▶ [Task details]
Select lines where the word "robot" appears.

▶ [Dataset excerpt]
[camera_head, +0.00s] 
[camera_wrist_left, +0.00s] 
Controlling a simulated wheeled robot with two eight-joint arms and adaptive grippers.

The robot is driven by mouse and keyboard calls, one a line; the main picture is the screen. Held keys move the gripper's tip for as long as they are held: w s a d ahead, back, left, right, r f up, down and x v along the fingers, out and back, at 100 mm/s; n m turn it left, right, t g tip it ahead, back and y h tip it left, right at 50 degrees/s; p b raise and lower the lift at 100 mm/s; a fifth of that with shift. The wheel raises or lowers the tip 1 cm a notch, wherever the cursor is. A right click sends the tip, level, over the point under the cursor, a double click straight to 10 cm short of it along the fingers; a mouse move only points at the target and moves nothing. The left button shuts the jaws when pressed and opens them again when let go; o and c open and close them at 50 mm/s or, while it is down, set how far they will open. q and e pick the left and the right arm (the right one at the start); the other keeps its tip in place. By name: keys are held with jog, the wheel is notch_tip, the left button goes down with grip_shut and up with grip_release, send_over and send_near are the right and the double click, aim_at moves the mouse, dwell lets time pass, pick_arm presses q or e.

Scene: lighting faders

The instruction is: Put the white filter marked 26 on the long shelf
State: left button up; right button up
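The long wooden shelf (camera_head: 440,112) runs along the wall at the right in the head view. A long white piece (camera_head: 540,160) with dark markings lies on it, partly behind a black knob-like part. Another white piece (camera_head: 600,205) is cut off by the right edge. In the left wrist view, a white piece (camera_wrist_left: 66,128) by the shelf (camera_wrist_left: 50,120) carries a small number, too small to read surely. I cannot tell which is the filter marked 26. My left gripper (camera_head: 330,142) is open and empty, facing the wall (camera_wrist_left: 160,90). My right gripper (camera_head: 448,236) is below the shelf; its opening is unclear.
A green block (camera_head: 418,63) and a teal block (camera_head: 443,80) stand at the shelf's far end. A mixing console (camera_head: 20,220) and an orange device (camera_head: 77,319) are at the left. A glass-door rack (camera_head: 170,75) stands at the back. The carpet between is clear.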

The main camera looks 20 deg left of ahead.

▶ [Answer to the exercise]
Controlling a simulated wheeled robot with two eight-joint arms and adaptive grippers.
The robot is driven by mouse and keyboard calls, one a line; the main picture is the screen. Held keys move the gripper's tip for as long as they are held: w s a d ahead, back, left, right, r f up, down and x v along the fingers, out and back, at 100 mm/s; n m turn it left, right, t g tip it ahead, back and y h tip it left, right at 50 degrees/s; p b raise and lower the lift at 100 mm/s; a fifth of that with shift. The wheel raises or lowers the tip 1 cm a notch, wherever the cursor is. A right click sends the tip, level, over the point under the cursor, a double click straight to 10 cm short of it along the fingers; a mouse move only points at the target and moves nothing. The left button shuts the jaws when pressed and opens them again when let go; o and c open and close them at 50 mm/s or, while it is down, set how far they will open. q and e pick the left and the right arm (the right one at the start); the other keeps its tip in place. By name: keys are held with jog, the wheel is notch_tip, the left button goes down with grip_shut and up with grip_release, send_over and send_near are the right and the double click, aim_at moves the mouse, dwell lets time pass, pick_arm presses q or e.

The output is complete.